Upon the death of Alexis, in 1676, his eldest son Feodor succeeded him. It is only necessary to mention one significant act in his short reign—the destruction of the Books of Pedigrees. The question of precedence among the great families was the source of endless disputes, and no man would accept a position inferior to any held by his ancestors, nor would serve under a man with an ancestry inferior to his own. Feodor asked that the Books of Pedigrees be sent to him for examination, and then had them every one thrown into the fire and burned. This must have been his last act, for his death and this holocaust of ancestral claims both occurred in the year 1682.
CHAPTER XIV
PETER STUDIES EUROPEAN CIVILIZATION
A history of Russia naively designates one of its chapters “The Period of Troubles”! When was there not a period of troubles in this land? The historian wearies, and doubtless the reader too, of such prolonged disorder and calamity. But a chapter telling of peace and tranquillity would have to be invented. The particular sort of trouble that developed upon the death of Feodor was of a new variety. Alexis had left two families of children, one by his first wife and the other by Natalia. There is not time to tell of all the steps by which Sophia, daughter of the first marriage, came to be the power behind the throne upon which sat her feeble brother Ivan, and her half-brother Peter, aged ten years. Sophia was an ambitious, strong-willed, strong-minded woman, who dared to emancipate herself from the tyranny of Russian custom.

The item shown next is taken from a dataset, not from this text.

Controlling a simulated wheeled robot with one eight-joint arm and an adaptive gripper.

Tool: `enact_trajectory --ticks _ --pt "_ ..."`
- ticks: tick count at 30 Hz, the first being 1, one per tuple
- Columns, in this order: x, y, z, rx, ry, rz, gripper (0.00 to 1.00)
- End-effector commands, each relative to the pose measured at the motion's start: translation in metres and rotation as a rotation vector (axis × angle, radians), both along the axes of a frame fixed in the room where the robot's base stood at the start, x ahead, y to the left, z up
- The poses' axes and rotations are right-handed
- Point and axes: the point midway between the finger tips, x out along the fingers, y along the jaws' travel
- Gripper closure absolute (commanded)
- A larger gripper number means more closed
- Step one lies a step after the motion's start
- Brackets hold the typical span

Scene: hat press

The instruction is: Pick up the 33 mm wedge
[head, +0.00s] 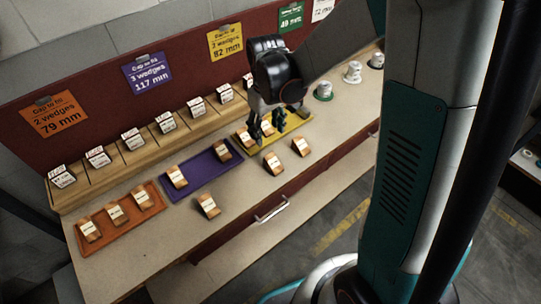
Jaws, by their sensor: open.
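Several small wooden wedges with white labels are in view; the labels are too small to read, so I cannot tell which is the 33 mm one. Three wedges (115,213) lie in the orange tray and two (176,177) in the purple tray. At least two wedges (247,140) are in the yellow tray, partly hidden by my fingers. Three loose wedges (208,205) lie on the bench front, two of them (273,162) just in front of the yellow tray. My gripper (267,134) is open, fingers pointing down over the yellow tray, with a wedge showing between them.
A wooden rack (130,150) with labelled slots runs along the back. Coloured signs hang on the red board (185,60). White cup-like pieces (353,72) stand at the back right. The bench front (160,245) has bare room; a drawer handle (271,210) projects below its edge.

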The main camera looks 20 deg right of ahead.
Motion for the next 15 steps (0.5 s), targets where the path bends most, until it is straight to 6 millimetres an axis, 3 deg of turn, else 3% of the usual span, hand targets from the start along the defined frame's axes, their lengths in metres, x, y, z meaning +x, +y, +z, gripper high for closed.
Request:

The terem, of which we hear so much, was the part of the palace sacred to the Tsaritsa and the Princesses—upon whose faces no man ever looked. If a physician were needed he might feel the pulse and the temperature through a piece of gauze—but see the face never. It is said that two nobles who one day accidentally met Natalia coming from her chapel were deprived of rank in consequence.

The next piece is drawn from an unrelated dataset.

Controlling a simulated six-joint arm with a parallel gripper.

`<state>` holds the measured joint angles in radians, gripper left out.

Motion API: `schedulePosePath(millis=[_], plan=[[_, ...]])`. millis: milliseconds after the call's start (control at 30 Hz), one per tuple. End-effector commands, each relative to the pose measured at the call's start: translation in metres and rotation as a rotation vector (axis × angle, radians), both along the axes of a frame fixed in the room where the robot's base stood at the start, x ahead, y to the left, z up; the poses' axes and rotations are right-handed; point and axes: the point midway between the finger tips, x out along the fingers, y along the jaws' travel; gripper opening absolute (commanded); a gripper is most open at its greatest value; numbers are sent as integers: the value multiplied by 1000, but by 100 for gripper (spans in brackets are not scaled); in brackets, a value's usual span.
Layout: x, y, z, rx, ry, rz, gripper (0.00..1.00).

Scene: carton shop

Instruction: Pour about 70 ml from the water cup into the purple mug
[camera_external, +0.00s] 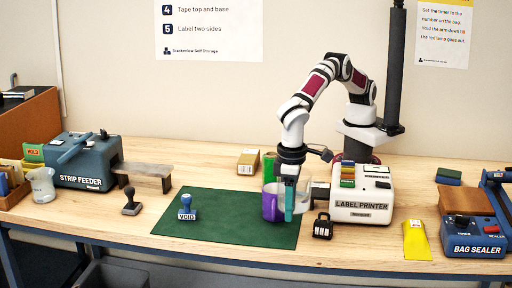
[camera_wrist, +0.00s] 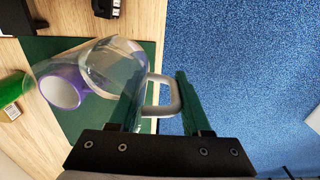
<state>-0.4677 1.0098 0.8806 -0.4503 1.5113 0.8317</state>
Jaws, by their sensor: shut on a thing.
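The water cup (camera_wrist: 112,62) is clear with a pale handle and holds clear water. My gripper (camera_wrist: 160,88) has its two green fingers around the handle, shut on it. In the external view the gripper (camera_external: 289,214) points down, with the clear cup (camera_external: 302,192) partly hidden behind its fingers. The purple mug (camera_external: 269,206) stands on the green mat, close on the left of the fingers. In the wrist view the mug (camera_wrist: 62,90) shows through and beside the clear cup wall. The cup looks tilted towards the mug; whether water is flowing cannot be told.
The green mat (camera_external: 220,228) carries a VOID stamp (camera_external: 187,208) at left. A label printer (camera_external: 362,207) and a black padlock-like object (camera_external: 322,226) stand close on the right. A green cylinder (camera_external: 268,166) and a small carton (camera_external: 248,162) are behind. The mat's front left is clear.

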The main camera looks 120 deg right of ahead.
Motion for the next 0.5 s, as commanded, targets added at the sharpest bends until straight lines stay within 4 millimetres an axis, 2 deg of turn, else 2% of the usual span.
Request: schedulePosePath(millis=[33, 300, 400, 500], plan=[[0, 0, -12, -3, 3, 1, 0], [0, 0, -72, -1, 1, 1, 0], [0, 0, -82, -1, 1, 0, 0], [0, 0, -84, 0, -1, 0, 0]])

But the terem, with “its twenty-seven locks,” was not going to confine the sister of Peter. She met the eyes of men in public; studied them well, too; and then selected the instruments for her designs of effacing Peter and his mother, and herself becoming sovereign indeed. A rumor was circulated that the imbecile Ivan (who was alive) had been strangled by Natalia’s family. In the tumult which followed one of her brothers, Peter’s uncle, was torn from Natalia’s arms and cut to pieces. But this was only one small incident in the horrid tragedy. Then, after discovering that the Prince was not dead, the bloodstains in the palace were washed up, and the two brothers were placed upon the throne under the Regency of Sophia. But while she was outraging the feelings of the people by her contempt for ancient customs, and while her friendship with her Minister, Prince Galitsuin, was becoming a public scandal, Sophia was at the same time being defeated in a campaign against the Turks at the Crimea; and her popularity was gone.